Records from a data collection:
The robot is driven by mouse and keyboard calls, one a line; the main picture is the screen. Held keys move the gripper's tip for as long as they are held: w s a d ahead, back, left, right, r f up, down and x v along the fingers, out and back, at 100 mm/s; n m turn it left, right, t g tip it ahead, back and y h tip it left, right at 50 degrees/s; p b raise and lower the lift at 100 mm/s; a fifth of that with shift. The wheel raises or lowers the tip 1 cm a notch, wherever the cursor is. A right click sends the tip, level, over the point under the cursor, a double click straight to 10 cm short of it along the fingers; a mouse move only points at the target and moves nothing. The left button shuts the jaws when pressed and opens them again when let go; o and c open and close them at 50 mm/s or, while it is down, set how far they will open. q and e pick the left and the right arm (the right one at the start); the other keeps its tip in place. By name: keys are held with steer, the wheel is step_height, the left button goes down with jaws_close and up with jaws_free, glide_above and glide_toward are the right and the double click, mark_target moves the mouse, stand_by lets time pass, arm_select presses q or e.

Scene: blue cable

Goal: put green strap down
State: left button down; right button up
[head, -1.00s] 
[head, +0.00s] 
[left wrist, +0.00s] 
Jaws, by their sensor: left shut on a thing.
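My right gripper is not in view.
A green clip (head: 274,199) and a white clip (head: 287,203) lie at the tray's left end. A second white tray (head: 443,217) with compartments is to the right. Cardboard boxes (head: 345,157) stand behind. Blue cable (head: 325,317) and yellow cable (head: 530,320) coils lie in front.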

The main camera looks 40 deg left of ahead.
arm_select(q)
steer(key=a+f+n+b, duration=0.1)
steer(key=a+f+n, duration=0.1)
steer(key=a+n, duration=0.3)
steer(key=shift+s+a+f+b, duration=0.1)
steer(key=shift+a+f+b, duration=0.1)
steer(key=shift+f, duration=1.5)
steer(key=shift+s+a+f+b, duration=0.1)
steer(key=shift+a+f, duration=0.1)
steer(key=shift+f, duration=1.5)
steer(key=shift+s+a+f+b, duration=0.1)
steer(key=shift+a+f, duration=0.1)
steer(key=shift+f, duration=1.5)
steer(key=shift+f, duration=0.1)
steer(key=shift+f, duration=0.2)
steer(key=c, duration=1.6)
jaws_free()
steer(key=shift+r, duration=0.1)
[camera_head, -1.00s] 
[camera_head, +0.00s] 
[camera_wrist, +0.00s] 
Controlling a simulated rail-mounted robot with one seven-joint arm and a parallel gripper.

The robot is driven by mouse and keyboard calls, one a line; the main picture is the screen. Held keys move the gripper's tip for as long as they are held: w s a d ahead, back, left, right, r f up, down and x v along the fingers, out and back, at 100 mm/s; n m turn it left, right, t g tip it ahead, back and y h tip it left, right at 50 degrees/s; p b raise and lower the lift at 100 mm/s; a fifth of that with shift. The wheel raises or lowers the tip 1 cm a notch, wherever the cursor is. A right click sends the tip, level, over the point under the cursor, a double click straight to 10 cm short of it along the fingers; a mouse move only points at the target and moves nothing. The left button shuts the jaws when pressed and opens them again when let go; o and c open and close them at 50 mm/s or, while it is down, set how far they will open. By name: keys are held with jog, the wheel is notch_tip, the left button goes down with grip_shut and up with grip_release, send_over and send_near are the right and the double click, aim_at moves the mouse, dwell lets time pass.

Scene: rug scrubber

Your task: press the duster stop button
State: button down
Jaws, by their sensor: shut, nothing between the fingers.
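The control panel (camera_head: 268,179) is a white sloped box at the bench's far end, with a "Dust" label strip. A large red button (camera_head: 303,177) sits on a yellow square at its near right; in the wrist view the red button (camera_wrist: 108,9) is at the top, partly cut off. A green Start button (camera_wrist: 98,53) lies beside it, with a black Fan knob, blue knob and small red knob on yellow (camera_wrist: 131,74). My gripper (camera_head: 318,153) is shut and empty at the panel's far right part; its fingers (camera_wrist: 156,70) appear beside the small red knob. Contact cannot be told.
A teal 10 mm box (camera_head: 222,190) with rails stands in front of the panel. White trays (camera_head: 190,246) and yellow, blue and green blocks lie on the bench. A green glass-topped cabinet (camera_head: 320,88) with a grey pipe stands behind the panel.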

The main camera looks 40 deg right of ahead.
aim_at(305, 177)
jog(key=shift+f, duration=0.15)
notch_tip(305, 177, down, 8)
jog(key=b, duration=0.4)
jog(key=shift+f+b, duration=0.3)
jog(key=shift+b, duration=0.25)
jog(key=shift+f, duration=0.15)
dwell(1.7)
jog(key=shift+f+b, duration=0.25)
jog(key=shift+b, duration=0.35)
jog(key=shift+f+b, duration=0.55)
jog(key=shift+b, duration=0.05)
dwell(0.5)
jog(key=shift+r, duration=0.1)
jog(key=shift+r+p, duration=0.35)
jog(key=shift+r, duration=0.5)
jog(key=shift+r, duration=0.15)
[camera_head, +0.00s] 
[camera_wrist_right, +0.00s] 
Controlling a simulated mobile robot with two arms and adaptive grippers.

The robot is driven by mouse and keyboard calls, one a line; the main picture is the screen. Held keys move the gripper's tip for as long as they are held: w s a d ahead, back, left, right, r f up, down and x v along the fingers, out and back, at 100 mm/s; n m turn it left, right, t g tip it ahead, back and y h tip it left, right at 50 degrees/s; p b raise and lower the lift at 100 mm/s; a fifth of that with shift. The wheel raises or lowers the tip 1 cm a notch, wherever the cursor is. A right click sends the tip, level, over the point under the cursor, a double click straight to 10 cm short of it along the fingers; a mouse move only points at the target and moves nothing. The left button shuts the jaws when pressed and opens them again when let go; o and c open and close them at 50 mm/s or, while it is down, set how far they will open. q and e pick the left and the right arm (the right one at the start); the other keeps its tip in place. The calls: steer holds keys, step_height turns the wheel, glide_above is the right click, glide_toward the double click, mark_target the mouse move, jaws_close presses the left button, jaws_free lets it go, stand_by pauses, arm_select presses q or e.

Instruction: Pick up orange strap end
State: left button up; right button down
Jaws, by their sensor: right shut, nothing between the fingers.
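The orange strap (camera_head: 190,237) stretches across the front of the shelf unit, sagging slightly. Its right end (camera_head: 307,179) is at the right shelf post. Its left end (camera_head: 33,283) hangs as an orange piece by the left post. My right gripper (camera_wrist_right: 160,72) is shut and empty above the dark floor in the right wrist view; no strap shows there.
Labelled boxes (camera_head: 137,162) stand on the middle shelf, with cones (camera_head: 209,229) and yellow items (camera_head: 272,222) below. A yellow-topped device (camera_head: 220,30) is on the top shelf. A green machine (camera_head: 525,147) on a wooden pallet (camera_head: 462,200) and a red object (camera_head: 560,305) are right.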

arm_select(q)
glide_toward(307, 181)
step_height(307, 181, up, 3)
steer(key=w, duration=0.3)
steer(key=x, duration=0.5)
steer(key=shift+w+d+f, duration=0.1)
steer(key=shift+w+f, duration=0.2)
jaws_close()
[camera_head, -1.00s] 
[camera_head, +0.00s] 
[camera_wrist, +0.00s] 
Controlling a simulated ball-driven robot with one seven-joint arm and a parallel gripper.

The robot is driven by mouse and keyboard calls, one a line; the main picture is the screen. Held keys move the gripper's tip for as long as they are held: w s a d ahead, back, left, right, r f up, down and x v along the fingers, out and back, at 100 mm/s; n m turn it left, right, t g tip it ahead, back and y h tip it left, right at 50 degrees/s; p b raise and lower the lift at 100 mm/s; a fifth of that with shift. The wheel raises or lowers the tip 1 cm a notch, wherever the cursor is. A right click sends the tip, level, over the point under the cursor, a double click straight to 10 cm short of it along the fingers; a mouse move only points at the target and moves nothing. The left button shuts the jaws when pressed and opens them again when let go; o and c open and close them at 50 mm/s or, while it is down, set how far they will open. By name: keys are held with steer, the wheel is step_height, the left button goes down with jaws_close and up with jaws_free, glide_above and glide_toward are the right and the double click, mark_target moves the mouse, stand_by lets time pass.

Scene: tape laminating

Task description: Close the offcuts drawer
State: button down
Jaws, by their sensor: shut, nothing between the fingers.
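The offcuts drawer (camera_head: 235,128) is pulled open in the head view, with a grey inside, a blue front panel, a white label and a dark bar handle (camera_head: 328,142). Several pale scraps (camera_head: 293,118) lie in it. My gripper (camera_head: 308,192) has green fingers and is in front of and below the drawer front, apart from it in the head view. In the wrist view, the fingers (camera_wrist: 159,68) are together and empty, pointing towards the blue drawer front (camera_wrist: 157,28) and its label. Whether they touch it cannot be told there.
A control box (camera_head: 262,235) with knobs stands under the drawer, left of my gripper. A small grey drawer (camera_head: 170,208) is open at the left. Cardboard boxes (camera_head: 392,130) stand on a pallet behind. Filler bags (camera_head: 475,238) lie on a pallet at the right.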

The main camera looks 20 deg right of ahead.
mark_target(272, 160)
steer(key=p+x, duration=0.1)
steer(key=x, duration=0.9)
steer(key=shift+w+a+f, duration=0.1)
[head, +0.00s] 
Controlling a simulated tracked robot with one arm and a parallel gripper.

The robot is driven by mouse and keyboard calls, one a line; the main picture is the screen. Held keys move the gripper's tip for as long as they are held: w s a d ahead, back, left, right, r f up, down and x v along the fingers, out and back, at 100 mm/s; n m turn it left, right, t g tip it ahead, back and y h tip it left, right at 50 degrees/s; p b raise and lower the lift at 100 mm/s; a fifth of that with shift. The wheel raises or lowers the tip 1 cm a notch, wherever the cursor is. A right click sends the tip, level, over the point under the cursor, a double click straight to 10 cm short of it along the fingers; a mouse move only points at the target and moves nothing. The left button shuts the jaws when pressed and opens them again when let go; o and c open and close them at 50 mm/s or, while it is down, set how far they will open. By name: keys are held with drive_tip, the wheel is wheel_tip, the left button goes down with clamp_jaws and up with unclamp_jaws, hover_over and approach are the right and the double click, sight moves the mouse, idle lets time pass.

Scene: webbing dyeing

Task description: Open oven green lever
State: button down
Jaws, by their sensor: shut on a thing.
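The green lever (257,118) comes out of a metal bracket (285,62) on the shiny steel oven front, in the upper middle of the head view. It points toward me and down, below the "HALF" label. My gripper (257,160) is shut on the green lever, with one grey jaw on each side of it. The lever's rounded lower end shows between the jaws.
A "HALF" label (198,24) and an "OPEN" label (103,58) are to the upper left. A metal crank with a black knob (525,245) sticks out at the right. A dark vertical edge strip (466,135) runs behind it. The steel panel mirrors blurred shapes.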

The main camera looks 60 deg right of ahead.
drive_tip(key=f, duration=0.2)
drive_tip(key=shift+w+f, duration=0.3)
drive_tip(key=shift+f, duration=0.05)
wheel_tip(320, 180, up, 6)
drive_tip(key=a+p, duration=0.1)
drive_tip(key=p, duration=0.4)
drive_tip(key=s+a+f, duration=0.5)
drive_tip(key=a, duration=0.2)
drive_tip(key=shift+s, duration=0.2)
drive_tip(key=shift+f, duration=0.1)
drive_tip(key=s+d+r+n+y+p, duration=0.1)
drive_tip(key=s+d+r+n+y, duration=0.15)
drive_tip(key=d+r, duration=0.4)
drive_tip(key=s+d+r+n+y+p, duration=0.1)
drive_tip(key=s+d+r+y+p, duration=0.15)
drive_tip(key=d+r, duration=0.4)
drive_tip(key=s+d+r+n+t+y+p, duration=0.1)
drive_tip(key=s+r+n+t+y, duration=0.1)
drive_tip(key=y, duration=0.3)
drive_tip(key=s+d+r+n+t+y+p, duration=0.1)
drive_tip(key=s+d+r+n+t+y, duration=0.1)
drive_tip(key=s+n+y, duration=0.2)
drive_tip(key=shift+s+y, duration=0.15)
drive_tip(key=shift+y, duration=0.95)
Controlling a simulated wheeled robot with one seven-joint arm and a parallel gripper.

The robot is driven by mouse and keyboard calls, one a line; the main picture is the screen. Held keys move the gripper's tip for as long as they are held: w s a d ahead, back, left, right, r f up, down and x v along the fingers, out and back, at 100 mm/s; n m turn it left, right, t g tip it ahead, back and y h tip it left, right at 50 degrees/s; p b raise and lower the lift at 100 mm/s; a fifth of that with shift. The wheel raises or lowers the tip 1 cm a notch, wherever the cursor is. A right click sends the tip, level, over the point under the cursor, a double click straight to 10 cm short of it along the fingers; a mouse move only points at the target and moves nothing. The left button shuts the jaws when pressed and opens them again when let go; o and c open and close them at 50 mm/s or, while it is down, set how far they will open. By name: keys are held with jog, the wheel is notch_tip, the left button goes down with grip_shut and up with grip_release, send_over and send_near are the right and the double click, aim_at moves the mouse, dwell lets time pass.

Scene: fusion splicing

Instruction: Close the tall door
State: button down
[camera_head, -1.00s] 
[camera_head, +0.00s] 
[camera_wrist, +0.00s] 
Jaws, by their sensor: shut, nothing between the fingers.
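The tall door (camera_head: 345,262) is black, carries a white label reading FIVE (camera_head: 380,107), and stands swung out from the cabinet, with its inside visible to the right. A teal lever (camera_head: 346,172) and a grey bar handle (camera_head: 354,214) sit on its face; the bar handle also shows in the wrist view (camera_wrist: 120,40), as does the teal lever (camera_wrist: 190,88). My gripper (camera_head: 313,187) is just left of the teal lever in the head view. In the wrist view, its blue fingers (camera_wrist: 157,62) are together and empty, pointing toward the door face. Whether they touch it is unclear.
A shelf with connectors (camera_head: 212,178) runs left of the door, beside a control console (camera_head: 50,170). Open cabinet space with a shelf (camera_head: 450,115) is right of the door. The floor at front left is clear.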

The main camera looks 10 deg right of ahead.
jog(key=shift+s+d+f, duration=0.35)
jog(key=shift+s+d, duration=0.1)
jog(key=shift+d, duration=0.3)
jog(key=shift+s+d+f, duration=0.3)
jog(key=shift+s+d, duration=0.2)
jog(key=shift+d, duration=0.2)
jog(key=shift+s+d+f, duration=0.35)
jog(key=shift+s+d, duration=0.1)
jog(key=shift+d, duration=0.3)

• **AIM OF THE TASK**
Identify each line in the records above that contains the word "description", and copy it out in full.

• **TASK OUTPUT**
Task description: Close the offcuts drawer
Task description: Open oven green lever

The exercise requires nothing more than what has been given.